Abstract

To overcome the lack of experimental results of buoyancy-driven flow fields in vertical core channels of prismatic modular reactors, hot wire anemometry; micro foil sensors; and T-type thermocouples were integrated simultaneously at six axial positions along an electrically heated stainless steel channel of a test facility designed and developed with a representative geometry of prismatic modular gas-cooled reactor. At each axial position, nine radial measurements were obtained from the wall to the centerline of the channel. Fluid measurements display typical temperature and velocity profiles throughout the inlet- and mid-section of the channel. However, wall-to-fluid temperature differences along with axial variation of velocity fields indicate flow instabilities at the top section of the channel.
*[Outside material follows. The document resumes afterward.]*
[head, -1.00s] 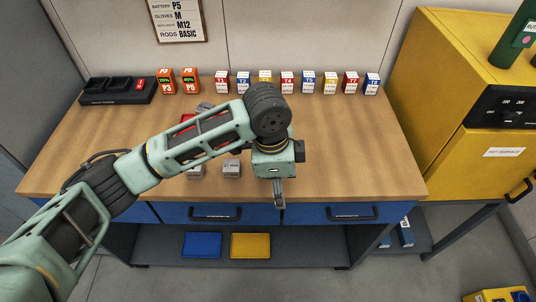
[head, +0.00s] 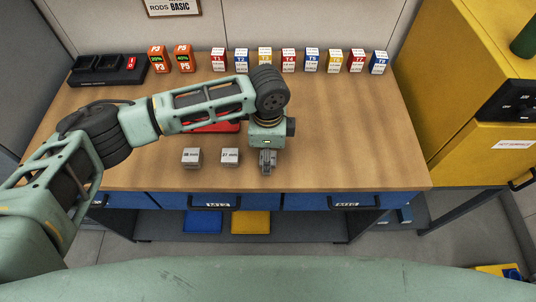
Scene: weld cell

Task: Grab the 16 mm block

This could be attributed to heat losses by conduction through the thickness of channel’s wall in addition to interactions occurring between heated air jets exiting the core channel and cooled air plumes cooled in the upper plenum which is anticipated to take place more rigorously in real prismatic facilities. Additionally, a new definition of the characteristic temperature difference is proposed to calculate a modified Grashof number that can be used to indicate such flow instabilities. Distortion factors between the developed facility and reference modular gas-cooled reactor are found to range from 18% to 24%. Current results are crucial for guiding and validating the commercial computational fluid dynamics codes.